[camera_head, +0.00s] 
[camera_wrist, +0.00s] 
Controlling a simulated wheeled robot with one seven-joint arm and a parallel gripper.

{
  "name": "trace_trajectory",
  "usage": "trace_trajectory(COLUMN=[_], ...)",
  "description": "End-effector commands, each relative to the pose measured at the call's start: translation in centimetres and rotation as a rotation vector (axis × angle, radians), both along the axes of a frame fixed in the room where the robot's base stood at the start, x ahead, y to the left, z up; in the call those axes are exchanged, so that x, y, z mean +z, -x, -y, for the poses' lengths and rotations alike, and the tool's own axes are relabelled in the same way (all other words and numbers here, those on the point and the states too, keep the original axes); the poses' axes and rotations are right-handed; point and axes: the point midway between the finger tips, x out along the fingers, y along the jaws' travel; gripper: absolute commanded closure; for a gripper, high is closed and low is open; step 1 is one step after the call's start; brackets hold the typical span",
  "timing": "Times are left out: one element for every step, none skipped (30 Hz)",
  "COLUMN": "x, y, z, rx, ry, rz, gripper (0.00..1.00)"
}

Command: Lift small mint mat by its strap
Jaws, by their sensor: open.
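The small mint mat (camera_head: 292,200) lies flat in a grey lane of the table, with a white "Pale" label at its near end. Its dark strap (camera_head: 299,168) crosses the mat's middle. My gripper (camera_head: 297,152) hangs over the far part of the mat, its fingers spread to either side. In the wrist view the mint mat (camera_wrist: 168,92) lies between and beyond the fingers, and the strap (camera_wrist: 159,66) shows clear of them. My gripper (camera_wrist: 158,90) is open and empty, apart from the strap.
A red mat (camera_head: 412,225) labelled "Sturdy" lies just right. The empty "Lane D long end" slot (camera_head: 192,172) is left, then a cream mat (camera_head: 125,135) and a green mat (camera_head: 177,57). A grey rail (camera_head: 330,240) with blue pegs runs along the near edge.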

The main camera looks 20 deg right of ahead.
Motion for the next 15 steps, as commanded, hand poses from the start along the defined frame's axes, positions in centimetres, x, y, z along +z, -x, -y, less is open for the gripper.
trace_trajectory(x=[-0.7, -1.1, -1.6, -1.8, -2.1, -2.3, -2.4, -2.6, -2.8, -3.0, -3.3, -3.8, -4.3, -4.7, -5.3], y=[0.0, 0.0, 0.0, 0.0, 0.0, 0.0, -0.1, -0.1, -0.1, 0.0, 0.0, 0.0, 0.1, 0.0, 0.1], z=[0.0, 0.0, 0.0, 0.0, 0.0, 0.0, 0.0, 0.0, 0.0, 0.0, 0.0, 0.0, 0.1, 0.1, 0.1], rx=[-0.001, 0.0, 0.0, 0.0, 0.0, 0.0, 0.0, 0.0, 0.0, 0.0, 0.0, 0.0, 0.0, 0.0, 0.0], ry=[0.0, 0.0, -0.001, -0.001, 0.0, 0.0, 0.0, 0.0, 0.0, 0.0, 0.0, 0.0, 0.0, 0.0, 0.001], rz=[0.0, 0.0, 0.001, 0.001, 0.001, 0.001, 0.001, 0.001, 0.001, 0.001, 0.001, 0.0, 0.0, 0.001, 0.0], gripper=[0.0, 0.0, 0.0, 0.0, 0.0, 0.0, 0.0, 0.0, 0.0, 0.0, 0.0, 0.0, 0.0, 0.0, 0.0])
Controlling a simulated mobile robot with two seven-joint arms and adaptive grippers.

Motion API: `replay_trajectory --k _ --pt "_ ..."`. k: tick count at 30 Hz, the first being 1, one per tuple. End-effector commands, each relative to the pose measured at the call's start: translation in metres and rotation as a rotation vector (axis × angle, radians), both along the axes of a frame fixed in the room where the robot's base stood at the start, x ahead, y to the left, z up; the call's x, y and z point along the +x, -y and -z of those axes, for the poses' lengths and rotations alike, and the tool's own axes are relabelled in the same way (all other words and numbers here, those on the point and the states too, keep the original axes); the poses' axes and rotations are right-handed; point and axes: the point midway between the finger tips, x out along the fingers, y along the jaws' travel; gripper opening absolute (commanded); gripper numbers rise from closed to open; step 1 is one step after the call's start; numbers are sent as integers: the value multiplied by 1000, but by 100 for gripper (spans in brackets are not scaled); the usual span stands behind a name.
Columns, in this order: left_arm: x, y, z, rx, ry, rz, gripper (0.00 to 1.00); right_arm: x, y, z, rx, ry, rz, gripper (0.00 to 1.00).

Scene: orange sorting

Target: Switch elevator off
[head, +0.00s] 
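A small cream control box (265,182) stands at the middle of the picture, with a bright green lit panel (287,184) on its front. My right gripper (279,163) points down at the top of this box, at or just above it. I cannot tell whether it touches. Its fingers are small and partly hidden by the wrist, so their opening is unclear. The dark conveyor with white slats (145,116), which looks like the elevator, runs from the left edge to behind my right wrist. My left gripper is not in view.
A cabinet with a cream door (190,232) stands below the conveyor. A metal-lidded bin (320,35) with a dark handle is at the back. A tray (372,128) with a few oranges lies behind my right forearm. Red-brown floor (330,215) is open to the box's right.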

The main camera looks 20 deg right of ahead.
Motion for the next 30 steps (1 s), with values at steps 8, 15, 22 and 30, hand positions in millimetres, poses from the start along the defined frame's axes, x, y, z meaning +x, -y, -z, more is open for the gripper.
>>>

*Brief:*
Give back the opening line of the records above and every line after it, up to and including the one with "Command: Lift small mint mat by its strap", unchanged.

*Task output:*
[camera_head, +0.00s] 
[camera_wrist, +0.00s] 
Controlling a simulated wheeled robot with one seven-joint arm and a parallel gripper.

{
  "name": "trace_trajectory",
  "usage": "trace_trajectory(COLUMN=[_], ...)",
  "description": "End-effector commands, each relative to the pose measured at the call's start: translation in centimetres and rotation as a rotation vector (axis × angle, radians), both along the axes of a frame fixed in the room where the robot's base stood at the start, x ahead, y to the left, z up; in the call those axes are exchanged, so that x, y, z mean +z, -x, -y, for the poses' lengths and rotations alike, and the tool's own axes are relabelled in the same way (all other words and numbers here, those on the point and the states too, keep the original axes); the poses' axes and rotations are right-handed; point and axes: the point midway between the finger tips, x out along the fingers, y along the jaws' travel; gripper: absolute commanded closure; for a gripper, high is closed and low is open; step 1 is one step after the call's start; brackets hold the typical span",
  "timing": "Times are left out: one element for every step, none skipped (30 Hz)",
  "COLUMN": "x, y, z, rx, ry, rz, gripper (0.00..1.00)"
}

Command: Lift small mint mat by its strap

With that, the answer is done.